Seminary and College matriculation and convocation
In the light of the pervasive charismania in Nigeria, I found all this very refreshing. I ended each day with joy in my heart as I reflected on what I had been hearing from the various speakers each day. Since all the other speakers were from within Nigeria, it meant that the seed of the Reformed Faith was present in this country. What was now necessary was for more and more pulpits to perennially proclaim this message loud enough for the nation to hear.
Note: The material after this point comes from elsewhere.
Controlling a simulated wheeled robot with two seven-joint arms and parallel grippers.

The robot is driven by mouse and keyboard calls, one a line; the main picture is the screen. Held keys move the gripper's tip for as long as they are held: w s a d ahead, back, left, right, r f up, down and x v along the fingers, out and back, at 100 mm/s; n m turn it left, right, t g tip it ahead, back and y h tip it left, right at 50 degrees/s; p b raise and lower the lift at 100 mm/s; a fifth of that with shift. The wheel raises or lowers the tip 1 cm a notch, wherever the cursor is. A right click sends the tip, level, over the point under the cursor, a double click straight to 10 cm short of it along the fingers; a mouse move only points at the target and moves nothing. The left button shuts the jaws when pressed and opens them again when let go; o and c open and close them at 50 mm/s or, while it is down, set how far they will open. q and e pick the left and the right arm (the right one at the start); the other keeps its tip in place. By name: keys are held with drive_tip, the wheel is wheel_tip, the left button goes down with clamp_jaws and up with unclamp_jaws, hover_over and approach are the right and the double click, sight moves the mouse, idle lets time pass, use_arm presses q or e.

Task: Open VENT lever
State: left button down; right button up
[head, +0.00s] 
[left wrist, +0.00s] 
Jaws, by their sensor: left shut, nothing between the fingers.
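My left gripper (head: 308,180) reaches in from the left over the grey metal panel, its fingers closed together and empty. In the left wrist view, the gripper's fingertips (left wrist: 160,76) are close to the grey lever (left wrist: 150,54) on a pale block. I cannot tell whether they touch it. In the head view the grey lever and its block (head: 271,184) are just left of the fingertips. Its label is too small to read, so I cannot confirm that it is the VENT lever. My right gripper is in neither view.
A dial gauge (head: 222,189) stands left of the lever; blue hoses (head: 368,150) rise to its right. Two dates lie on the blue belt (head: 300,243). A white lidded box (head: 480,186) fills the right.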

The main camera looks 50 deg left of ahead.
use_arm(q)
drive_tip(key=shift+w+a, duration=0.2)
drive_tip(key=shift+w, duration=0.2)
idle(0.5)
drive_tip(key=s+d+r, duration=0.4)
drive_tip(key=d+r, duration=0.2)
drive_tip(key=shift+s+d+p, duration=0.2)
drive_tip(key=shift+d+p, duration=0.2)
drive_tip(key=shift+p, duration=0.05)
The mercy drops must become a flood and thus bring the true gospel to the lengths and breadths of the land.

Dr Ekpo giving a children's talk during the worship service on Sunday
On Sunday, I preached and then spent more time with the congregation and the leaders, telling them about the progress of the Reformed movement at Kabwata Baptist Church in particular and in Zambia generally. This was meant to encourage them to press on against all odds. I emphasised the need to keep the Bible before everyone's eyes and to maintain unity as the movement grows.

A group photo after the afternoon Sunday School hour
I still cannot believe what I saw as we drove from my hotel room to the meeting place each day. All that I have been warning about on this blog was more pervasive than I would have ever imagined. The “Nigerian religious junk” is bad enough outside Nigeria. We need to pray for these brethren who have to look at this spiritual garbage in their surroundings literally every day that God will help them to keep their heads and remain faithful to the true gospel of our Lord Jesus Christ.